#### [RECORDED INFORMATION]
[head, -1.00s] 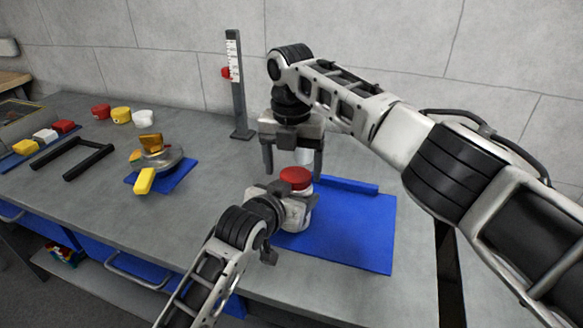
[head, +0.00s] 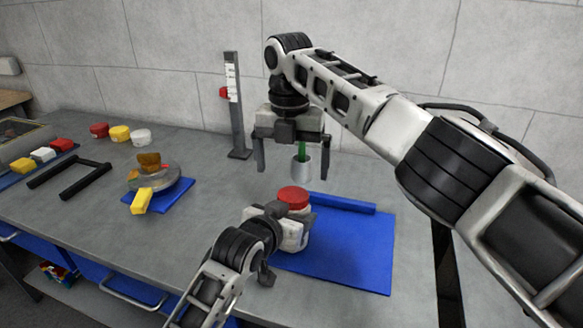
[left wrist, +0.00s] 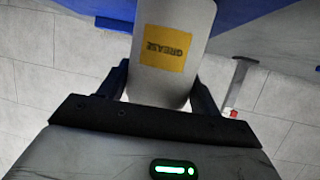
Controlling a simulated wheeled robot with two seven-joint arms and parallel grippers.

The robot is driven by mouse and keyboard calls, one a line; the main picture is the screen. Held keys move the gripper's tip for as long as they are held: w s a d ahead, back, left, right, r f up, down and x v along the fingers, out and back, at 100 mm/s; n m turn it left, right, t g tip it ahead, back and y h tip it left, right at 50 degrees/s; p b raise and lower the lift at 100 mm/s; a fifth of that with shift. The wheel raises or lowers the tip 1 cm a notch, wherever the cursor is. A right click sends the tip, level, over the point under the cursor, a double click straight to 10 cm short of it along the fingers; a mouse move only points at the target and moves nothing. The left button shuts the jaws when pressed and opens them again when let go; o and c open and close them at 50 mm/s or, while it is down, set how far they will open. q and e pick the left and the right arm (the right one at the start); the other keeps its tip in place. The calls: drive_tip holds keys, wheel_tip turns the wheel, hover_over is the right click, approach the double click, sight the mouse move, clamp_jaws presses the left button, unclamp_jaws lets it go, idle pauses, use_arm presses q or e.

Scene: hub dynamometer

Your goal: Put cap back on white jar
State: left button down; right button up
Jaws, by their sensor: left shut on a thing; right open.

#### [WRITTEN PROBLEM]
Copy every line above word for word and exclude the pictures.

#### [THE ANSWER]
[head, -1.00s] 
[head, +0.00s] 
[left wrist, +0.00s] 
Controlling a simulated wheeled robot with two seven-joint arms and parallel grippers.

The robot is driven by mouse and keyboard calls, one a line; the main picture is the screen. Held keys move the gripper's tip for as long as they are held: w s a d ahead, back, left, right, r f up, down and x v along the fingers, out and back, at 100 mm/s; n m turn it left, right, t g tip it ahead, back and y h tip it left, right at 50 degrees/s; p b raise and lower the lift at 100 mm/s; a fifth of that with shift. The wheel raises or lowers the tip 1 cm a notch, wherever the cursor is. A right click sends the tip, level, over the point under the cursor, a double click straight to 10 cm short of it along the fingers; a mouse move only points at the target and moves nothing. The left button shuts the jaws when pressed and opens them again when let go; o and c open and close them at 50 mm/s or, while it is down, set how far they will open. q and e pick the left and the right arm (the right one at the start); the other keeps its tip in place. The calls: drive_tip holds keys, wheel_tip turns the wheel, hover_over is the right click, approach the double click, sight the mouse move, clamp_jaws presses the left button, unclamp_jaws lets it go, idle pauses, use_arm presses q or e.

Scene: hub dynamometer

Your goal: Put cap back on white jar
State: left button down; right button up
Jaws, by their sensor: left shut on a thing; right open.

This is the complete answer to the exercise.